To understand what the role of the Einsatzgruppen was that Heydrich negotiated with the Wehrmacht, we need to look at the orders he actually issued to the Einsatzgruppen when they started their mission. Among other security and intelligence-related tasks, the Einsatzgruppen were given the task of summary execution of certain groups of personnel considered dangerous enemies. Those groups to be summarily executed included to categories of Jews:
1. Jews in high State and Party positions; and
2. Jews in the Red Army.
It is clear that the Einsatzgruppen were not at the outset given the task of reducing the Jewish population in the conquered areas by massacring it en masse; their role was to neutralise specific target groups of enemies.
When the Einsatzgruppen, and before them police task forces under the command of the HSSPFs, did eventually go over to carrying out large-scale massacres, wiping out entire Jewish populations of particular localities, that was a new development resulting from the situation on the ground.

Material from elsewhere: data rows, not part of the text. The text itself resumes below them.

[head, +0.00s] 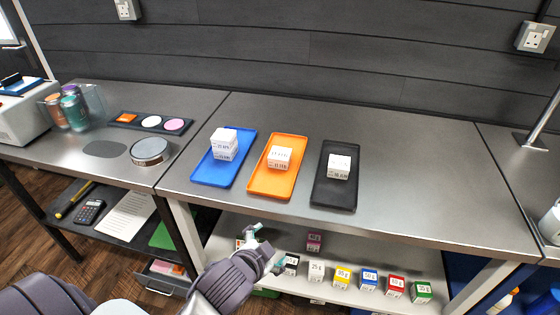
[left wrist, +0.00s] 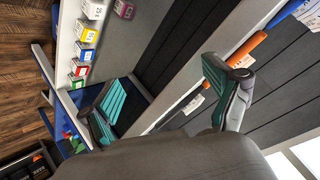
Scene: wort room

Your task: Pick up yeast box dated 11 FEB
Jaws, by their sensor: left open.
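Small white yeast boxes with dark printed dates stand on three trays in the head view. Two boxes (head: 223,144) are stacked on the blue tray (head: 213,179). Another white box (head: 279,158) is on the orange tray (head: 271,188), and another (head: 339,167) on the black tray (head: 332,196). The dates are too small to read surely. My left gripper (head: 268,248) is below and in front of the table's front edge, apart from all boxes. In the left wrist view its fingers (left wrist: 180,82) are spread and empty. My right gripper is not in view.
Several coloured boxes (head: 369,279) stand on the lower shelf (head: 405,263) beside my left gripper. The steel tabletop (head: 420,190) is clear right of the trays. A round tin (head: 149,151) and some cans (head: 74,107) stand on the left table.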

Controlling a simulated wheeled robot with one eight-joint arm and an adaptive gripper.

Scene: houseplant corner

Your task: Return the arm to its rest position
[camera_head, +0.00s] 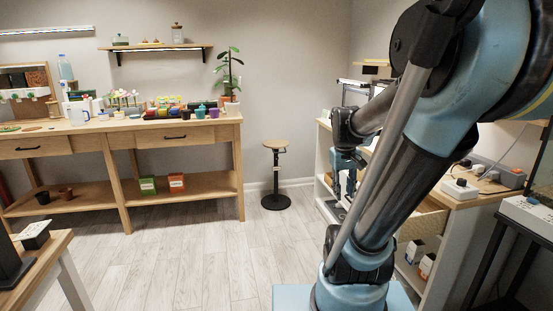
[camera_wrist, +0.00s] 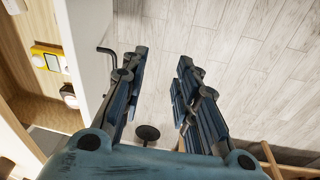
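My arm (camera_head: 385,180) fills the right side of the head view, rising from my blue base and bending over at the top right. My gripper (camera_head: 345,188) points down in front of the white shelf unit, partly hidden behind my arm. In the wrist view my gripper (camera_wrist: 163,58) shows two blue-grey fingers apart, with bare floor visible between them. Nothing is held between the fingers. It hangs over the floor beside the shelf unit's edge.
The white shelf unit (camera_head: 324,165) stands close at the right, with sockets on top. A wooden workbench (camera_head: 180,127) with pots is at the back left. A table corner (camera_head: 50,262) is at the lower left. Floor (camera_head: 185,260) between is clear.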

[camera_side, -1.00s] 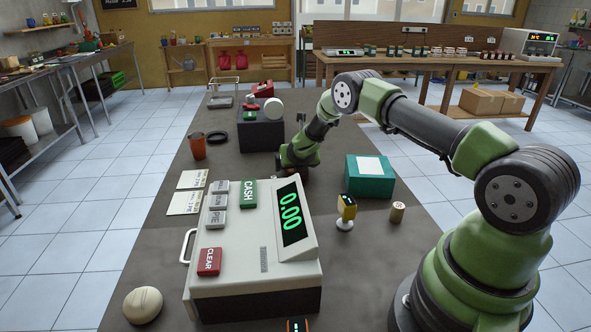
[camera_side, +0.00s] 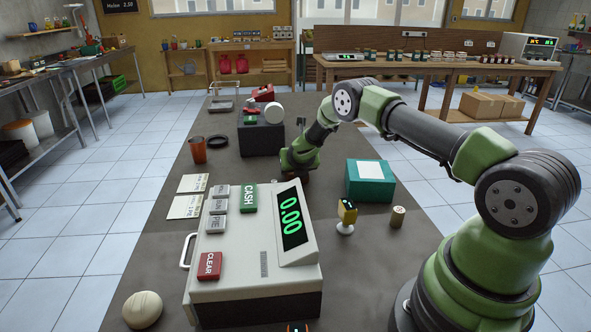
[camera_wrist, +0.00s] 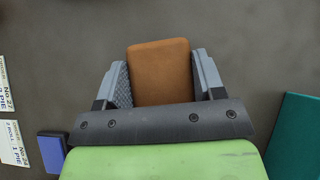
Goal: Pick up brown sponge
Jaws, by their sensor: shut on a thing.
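The brown sponge (camera_wrist: 160,72) is a rounded block between the two grey fingers of my gripper (camera_wrist: 162,80) in the wrist view. My gripper is shut on it, with a finger on each side. The sponge's lower end is hidden behind the gripper body. In the side view my gripper is at the far end of my arm, behind the cash register, and the sponge is mostly hidden there. I cannot tell whether the sponge is touching the counter.
A cash register (camera_side: 250,268) stands in front of my gripper. A teal box (camera_side: 370,188) is to the right, and a black block (camera_side: 260,138) behind left. Cards (camera_side: 185,206) lie left. A yellow-topped stamp (camera_side: 346,212) and a small cork-coloured cylinder (camera_side: 398,217) stand near the teal box.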

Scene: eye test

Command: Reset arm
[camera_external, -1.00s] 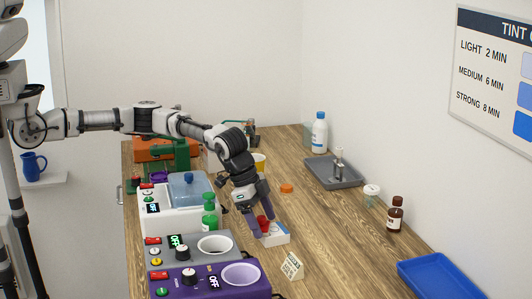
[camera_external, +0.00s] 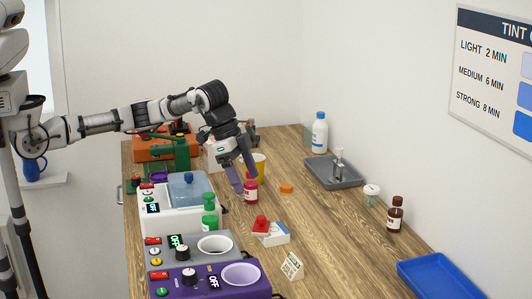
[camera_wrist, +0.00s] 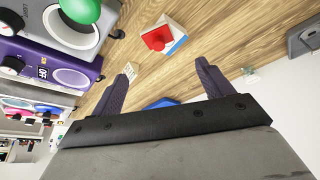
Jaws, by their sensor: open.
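My gripper (camera_external: 246,184) is open and empty, hanging fingers-down above the wooden worktable (camera_external: 345,245). In the wrist view my gripper (camera_wrist: 162,72) shows two purple fingers spread wide with nothing between them. A red piece (camera_external: 261,224) rests on a small white and blue block (camera_external: 275,237), apart from the fingers and nearer the camera. The red piece (camera_wrist: 156,38) also shows in the wrist view. A small red bottle (camera_external: 250,193) appears by the fingertips in the external view; whether they touch it I cannot tell.
A yellow cup (camera_external: 259,165) stands behind my gripper. A white machine with a blue lid (camera_external: 190,187), a green bottle (camera_external: 209,212) and a purple warmer (camera_external: 205,282) line the left. A grey tray (camera_external: 322,178), brown bottle (camera_external: 394,215) and blue tray (camera_external: 440,281) are right.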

The actual course of events on the Russian Front does not support the notion that an order for a general massacre of the Jewish population in the Soviet Union had been issued. (If you read the book I was quoting from, you will see that the most recent research indicates that the extermination of the Jewish population had not been ordered at the time of the german invasion). Therefore, there was nothing misleading or false in Heydrich's statement in May 1940 that the "final solution" was then being achieved through emigration.

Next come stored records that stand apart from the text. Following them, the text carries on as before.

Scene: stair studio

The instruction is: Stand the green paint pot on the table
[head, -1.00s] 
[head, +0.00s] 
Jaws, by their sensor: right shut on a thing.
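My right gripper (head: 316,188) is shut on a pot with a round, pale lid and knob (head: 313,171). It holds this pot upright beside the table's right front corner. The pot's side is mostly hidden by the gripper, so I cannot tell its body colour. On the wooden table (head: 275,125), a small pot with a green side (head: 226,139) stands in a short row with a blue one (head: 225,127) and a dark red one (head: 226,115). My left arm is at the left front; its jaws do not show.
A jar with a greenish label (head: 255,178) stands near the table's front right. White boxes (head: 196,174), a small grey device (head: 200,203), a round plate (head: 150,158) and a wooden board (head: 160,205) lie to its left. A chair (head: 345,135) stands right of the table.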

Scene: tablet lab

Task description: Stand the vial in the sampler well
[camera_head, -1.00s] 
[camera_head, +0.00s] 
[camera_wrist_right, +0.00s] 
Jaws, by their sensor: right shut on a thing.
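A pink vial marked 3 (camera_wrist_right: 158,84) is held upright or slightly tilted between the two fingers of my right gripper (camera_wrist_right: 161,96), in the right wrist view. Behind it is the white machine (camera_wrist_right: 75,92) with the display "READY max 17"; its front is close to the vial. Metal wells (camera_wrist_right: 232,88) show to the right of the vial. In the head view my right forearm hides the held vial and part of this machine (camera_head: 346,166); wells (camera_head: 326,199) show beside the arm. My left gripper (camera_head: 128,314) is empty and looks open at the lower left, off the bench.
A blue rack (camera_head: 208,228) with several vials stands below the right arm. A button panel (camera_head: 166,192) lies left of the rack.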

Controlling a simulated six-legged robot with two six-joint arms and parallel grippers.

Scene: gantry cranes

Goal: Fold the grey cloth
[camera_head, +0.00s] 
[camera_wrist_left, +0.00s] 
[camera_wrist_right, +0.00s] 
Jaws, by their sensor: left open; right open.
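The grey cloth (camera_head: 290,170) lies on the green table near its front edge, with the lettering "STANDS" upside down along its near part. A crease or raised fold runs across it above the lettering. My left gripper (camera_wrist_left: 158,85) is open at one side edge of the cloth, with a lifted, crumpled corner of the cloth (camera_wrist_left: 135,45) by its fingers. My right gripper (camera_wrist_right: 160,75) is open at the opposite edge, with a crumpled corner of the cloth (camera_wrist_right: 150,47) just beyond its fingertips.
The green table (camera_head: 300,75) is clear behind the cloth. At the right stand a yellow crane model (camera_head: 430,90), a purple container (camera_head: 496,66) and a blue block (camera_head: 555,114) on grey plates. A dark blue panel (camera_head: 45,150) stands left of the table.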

As for the banning of Jewish emigration from France and Belgium in May 1941, it should be noted that such emigration from all of German-occupied Europe was not banned until October of that year. In other words, Jewish emigration from Germany itself was able to continue after May of that year. The most likely reason for banning Jewish emigration from France and belgium while still permitting it from Germany was to reserve the few remaining opportunities for such emigration for Jews from Germany; after all, from the point of view of the German Government the imperative was to reduce the number of Jews in Germany, rather to reduce the number of Jews in France and Belgium.

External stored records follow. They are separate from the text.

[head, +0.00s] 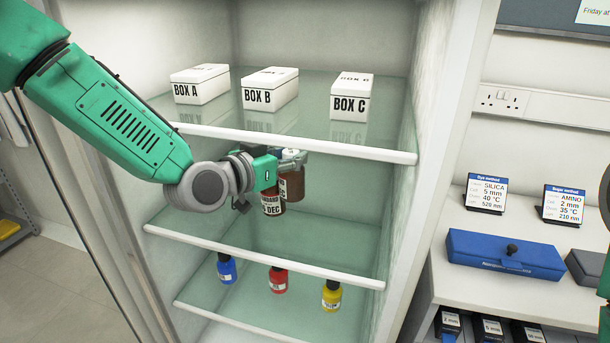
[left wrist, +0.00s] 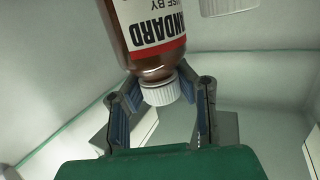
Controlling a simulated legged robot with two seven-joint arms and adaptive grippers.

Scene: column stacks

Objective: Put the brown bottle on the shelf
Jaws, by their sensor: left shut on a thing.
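My left gripper (head: 288,158) reaches into the cabinet below the top shelf and is shut on the white-capped end of a brown bottle (head: 292,187). In the left wrist view the fingers (left wrist: 162,100) sit on both sides of the cap, and the bottle (left wrist: 140,25) shows a STANDARD label with a red band. A second brown bottle (head: 272,205) shows beside it, nearer and partly hidden by the gripper. The middle shelf (head: 262,244) is glass with a white front edge. I cannot tell whether the held bottle touches it. My right gripper is not in view.
White boxes A (head: 201,85), B (head: 270,90) and C (head: 351,98) stand on the top shelf (head: 290,143). Blue (head: 227,269), red (head: 278,281) and yellow (head: 331,295) bottles stand on the lower shelf. A blue case (head: 505,254) lies on the bench at right.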

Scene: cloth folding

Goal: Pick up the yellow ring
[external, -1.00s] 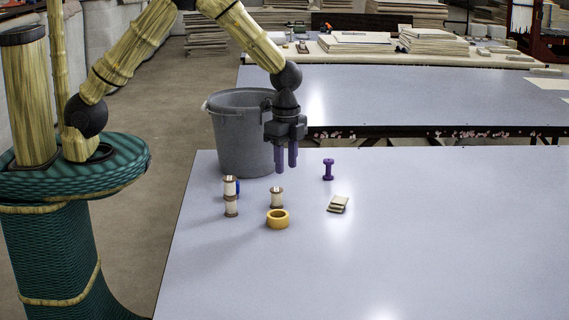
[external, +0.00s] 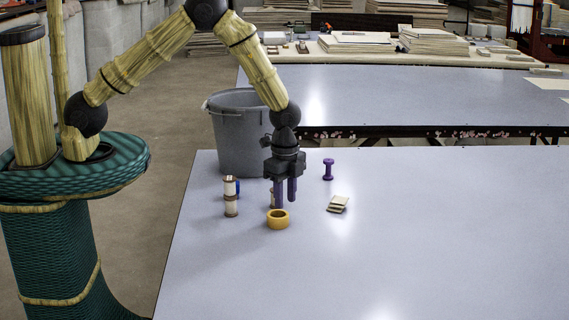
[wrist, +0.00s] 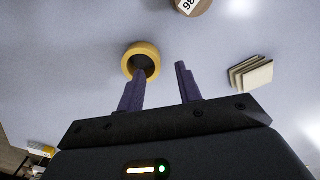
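The yellow ring (external: 278,225) lies flat on the grey table near its left side. In the wrist view the ring (wrist: 129,66) shows its dark inside, at the upper left. My gripper (external: 285,204) points down just above and behind the ring. In the wrist view my gripper (wrist: 164,67) is open, its two purple fingers apart with nothing between them. The left fingertip overlaps the ring's hole and near rim in that view; I cannot tell whether it touches. The right fingertip is to the right of the ring.
A spool (external: 272,198) is mostly hidden behind my fingers. Beige slabs (external: 338,205) and a purple spool (external: 328,170) are to the right. A grey bucket (external: 240,140) stands behind. The right side is clear.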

As I said, Heydrich's published statement indicates that "final solution" meant reducing the number of Jews in an area, preferably to zero, and forcing them to emigrate was one means of achieving that end. But it was not the only means. Once the invasion of the Soviet Union had been decided on, the possibility opened up of dumping the remaining Jews of Germany and of other countries under German occupation into the territories expected to be conquered from the Soviet Union. That is most probably what Schellenberg meant; given that the actual course of events attendant on the invasion of the Soviet Union indicates the unlikelihood that a general extermination order had been given as of May 1941, it is unlikely that Schellenberg's reference to the "undoubtedly imminent final solution of the Jewish question" meant general extermination.
Finally, I do not think that my conclusion is at all misleading, if it is read with an open mind without trying to put some preconceived spin on it.
I concluded that the formula "final solution" is not in itself indicative of a prior German Government plan to exterminate all the jews in its power. Let me illustrate that point.
There are those who contend that the phrase "final solution" was a code-word for mass murder. Therefore, they claim that wherever that phrase turns up in German documents it indicates the existence of an extermination plan, and that if the phrase appears in documents of 1940 or 1939, it must mean that the German Government had such a plan dating from those years.
However, since Heydrich stated that forced emigration was a means of achieving the "final solution", it is obvious that the phrase cannot be interpreted as a simple code-word for killing, and must always be interpreted in context.
Rob-WSSOB asks me
why you are attempting to buttress an argument that "denies" the term implied any murderous, criminal and permanent intent.
I am trying to determine the historical truth about what the term "final solution" meant in general terms on the basis of contemporary documents, rather than on the basis of what people like Brack and Hoeß claimed in self-serving post-war testimony. Such a document shows that for Heydrich, as at may 1941, forced emigration was one means of achieving the "final solution", and that the "final solution" had been almost achieved in Germany by that means.
History shows that mass-killing was eventually resorted to as one way of achieving the aim of making Germany and German-controlled Europe "Jew-free". But the term "final solution" did not necessarily mean mass-killing, and was not a code-word for it.
And I consider the attempt to smear me by linking me with Zundel to be rather sleazy, and indicative of a lack of cogent arguments. Did Zundel base his conclusion, whatever it was, on a contemporary German document, as I have done?
I note that those who claim a general German Government intent and plan to physically exterminate the Jewish population of Europe like to explain away any German documentary evidence running counter to that claim on the basis that it was camouflage, or that Hitler/Himmler/Heydrich was lying. I think it better historiographical practice to accept the documentary evidence on its face value, and try to determine what that evidence tells us about German Government intentions and plans at particular points in time and at particular locations.